To be done –
Reproduce precisely the lines of the listing below, starting with the line that contains "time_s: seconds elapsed" and stopping after the line that contains "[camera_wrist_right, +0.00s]"; include nothing else.

Given data –
--- Start ---

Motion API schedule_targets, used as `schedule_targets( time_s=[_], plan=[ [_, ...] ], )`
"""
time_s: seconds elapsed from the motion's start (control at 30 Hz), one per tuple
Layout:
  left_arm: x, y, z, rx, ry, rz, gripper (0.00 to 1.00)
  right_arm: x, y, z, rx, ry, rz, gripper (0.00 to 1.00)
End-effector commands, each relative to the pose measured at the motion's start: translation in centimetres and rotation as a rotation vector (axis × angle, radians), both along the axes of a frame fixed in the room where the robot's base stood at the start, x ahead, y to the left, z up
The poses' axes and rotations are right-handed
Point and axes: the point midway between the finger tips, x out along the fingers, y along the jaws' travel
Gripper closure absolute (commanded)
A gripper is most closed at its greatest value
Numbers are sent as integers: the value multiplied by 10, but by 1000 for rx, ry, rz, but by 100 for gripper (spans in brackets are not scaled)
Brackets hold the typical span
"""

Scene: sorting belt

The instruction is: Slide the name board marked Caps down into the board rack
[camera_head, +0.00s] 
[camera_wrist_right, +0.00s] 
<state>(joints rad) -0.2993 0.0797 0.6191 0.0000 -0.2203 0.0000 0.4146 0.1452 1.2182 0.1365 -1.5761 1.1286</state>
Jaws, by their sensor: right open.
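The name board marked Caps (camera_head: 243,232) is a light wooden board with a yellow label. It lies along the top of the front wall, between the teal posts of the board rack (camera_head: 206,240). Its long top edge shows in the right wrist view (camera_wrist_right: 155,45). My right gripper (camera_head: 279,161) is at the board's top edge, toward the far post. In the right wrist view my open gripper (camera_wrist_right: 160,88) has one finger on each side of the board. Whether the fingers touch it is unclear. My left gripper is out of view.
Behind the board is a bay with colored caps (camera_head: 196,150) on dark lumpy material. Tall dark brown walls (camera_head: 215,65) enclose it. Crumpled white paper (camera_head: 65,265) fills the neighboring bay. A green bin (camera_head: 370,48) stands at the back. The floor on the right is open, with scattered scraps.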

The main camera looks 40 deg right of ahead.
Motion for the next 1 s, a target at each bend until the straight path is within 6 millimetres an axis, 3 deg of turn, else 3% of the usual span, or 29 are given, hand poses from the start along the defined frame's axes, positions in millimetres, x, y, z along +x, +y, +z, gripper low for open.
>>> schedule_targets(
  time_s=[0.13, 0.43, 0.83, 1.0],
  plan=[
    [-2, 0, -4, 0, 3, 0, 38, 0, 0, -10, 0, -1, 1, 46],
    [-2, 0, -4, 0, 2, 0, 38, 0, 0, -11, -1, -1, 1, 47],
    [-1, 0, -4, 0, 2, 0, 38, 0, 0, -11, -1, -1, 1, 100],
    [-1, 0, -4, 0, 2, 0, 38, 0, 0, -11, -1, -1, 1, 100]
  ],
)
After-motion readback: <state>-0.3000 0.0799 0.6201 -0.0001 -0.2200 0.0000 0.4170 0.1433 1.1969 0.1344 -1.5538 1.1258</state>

--- End ---
--- Start ---

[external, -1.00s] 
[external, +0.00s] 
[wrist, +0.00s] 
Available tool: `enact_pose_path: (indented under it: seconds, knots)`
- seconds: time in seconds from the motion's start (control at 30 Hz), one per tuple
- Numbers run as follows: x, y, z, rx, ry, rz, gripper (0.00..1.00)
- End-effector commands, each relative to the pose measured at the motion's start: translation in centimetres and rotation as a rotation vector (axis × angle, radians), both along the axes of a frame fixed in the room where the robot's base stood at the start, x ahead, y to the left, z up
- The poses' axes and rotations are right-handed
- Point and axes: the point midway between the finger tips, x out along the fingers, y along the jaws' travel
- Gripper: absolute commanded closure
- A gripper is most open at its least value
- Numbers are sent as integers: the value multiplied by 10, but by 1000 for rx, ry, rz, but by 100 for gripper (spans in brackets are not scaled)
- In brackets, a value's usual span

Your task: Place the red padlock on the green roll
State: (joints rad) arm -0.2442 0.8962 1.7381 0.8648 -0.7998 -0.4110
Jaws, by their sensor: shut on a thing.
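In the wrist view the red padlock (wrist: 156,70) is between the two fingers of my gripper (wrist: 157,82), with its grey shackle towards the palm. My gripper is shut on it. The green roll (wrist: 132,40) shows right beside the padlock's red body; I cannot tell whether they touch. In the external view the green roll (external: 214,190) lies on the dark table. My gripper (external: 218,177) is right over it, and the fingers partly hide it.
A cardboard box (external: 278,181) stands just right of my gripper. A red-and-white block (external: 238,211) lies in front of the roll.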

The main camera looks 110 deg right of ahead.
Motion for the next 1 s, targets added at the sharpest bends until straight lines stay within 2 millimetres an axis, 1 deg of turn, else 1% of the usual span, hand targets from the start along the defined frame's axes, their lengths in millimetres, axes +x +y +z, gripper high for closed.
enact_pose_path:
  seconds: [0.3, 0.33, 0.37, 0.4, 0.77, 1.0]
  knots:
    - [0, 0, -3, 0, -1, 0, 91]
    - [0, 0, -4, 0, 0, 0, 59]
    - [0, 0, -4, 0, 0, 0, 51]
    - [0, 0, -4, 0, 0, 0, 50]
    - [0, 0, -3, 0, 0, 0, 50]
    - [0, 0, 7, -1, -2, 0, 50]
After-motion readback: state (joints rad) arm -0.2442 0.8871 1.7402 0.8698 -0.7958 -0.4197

--- End ---
--- Start ---

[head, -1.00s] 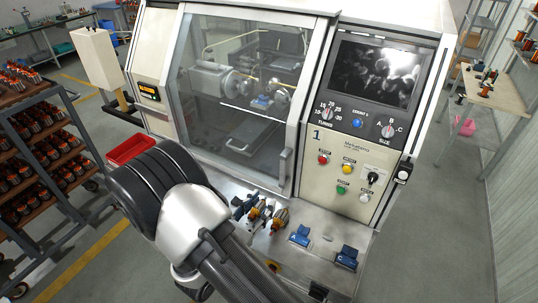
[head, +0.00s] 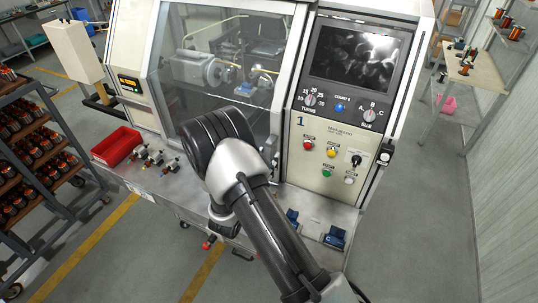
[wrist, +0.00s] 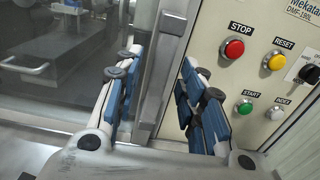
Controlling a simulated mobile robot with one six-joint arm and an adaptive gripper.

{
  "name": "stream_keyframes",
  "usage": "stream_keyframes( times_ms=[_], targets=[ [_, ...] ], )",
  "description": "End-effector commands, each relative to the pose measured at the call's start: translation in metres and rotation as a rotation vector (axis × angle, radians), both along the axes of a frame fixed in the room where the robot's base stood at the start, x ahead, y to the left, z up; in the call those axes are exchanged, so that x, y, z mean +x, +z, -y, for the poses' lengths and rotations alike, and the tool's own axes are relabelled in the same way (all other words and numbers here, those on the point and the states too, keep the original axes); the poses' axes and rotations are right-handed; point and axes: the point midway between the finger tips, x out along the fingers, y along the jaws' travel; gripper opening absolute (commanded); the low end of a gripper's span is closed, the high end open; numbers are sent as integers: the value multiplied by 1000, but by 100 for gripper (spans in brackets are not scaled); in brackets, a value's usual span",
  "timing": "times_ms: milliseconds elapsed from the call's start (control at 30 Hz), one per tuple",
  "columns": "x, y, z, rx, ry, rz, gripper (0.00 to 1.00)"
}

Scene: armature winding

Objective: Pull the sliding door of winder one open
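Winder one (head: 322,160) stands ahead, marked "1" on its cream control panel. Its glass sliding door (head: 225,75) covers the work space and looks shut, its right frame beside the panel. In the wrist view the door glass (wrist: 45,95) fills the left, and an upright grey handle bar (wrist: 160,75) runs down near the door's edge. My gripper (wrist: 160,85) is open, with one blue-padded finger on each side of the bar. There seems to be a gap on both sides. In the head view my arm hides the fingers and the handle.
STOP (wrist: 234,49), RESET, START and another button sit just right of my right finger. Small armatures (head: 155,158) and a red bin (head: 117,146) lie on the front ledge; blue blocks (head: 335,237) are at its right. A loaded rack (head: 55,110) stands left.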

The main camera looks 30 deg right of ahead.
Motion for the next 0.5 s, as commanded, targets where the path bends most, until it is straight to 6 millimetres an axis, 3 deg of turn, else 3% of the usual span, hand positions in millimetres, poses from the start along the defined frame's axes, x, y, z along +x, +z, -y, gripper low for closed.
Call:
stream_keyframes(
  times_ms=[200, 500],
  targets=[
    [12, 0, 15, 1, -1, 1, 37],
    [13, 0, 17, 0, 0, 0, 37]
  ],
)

--- End ---

Solution for this exercise –
time_s: seconds elapsed from the motion's start (control at 30 Hz), one per tuple
Layout:
  left_arm: x, y, z, rx, ry, rz, gripper (0.00 to 1.00)
  right_arm: x, y, z, rx, ry, rz, gripper (0.00 to 1.00)
End-effector commands, each relative to the pose measured at the motion's start: translation in centimetres and rotation as a rotation vector (axis × angle, radians), both along the axes of a frame fixed in the room where the robot's base stood at the start, x ahead, y to the left, z up
The poses' axes and rotations are right-handed
Point and axes: the point midway between the finger tips, x out along the fingers, y along the jaws' travel
Gripper closure absolute (commanded)
A gripper is most closed at its greatest value
Numbers are sent as integers: the value multiplied by 10, but by 1000 for rx, ry, rz, but by 100 for gripper (spans in brackets are not scaled)
Brackets hold the typical span
"""

Scene: sorting belt

The instruction is: Slide the name board marked Caps down into the board rack
[camera_head, +0.00s] 
[camera_wrist_right, +0.00s] 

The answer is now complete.